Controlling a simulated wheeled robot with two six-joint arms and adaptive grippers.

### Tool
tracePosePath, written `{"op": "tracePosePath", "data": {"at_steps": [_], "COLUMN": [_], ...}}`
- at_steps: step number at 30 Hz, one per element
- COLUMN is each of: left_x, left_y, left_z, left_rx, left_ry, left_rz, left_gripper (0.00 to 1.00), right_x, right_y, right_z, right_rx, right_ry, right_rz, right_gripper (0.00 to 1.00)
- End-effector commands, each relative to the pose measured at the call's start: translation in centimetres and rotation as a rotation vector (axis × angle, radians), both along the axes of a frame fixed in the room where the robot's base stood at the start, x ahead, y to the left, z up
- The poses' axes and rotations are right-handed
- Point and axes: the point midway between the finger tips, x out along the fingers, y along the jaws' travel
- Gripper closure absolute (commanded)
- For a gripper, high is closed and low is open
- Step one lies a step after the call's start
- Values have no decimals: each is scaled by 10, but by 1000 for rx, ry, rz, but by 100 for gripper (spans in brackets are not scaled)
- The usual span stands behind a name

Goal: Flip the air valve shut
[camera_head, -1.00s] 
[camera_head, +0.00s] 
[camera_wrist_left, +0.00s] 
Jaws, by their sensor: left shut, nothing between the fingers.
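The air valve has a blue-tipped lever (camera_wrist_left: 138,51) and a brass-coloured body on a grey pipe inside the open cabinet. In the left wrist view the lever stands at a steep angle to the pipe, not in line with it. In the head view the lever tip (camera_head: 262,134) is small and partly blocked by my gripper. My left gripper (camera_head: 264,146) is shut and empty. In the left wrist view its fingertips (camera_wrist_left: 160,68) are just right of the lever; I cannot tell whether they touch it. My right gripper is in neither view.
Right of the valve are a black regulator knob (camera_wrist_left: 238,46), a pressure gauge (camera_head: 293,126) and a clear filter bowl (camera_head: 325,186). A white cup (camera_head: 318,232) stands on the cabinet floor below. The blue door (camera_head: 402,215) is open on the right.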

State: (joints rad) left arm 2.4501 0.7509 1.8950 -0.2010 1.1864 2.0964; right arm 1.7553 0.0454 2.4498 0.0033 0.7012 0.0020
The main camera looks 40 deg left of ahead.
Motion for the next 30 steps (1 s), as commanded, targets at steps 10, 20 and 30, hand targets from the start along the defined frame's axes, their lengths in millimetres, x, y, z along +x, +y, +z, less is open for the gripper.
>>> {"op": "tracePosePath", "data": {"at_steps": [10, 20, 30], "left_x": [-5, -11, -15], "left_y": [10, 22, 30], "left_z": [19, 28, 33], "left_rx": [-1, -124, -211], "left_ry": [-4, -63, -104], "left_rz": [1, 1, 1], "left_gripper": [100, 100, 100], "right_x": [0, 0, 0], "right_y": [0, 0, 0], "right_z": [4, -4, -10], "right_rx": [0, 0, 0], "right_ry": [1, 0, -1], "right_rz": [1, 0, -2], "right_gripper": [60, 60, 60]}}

==========

Your task is to collect every line above that contains the word "each".

- COLUMN is each of: left_x, left_y, left_z, left_rx, left_ry, left_rz, left_gripper (0.00 to 1.00), right_x, right_y, right_z, right_rx, right_ry, right_rz, right_gripper (0.00 to 1.00)
- End-effector commands, each relative to the pose measured at the call's start: translation in centimetres and rotation as a rotation vector (axis × angle, radians), both along the axes of a frame fixed in the room where the robot's base stood at the start, x ahead, y to the left, z up
- Values have no decimals: each is scaled by 10, but by 1000 for rx, ry, rz, but by 100 for gripper (spans in brackets are not scaled)

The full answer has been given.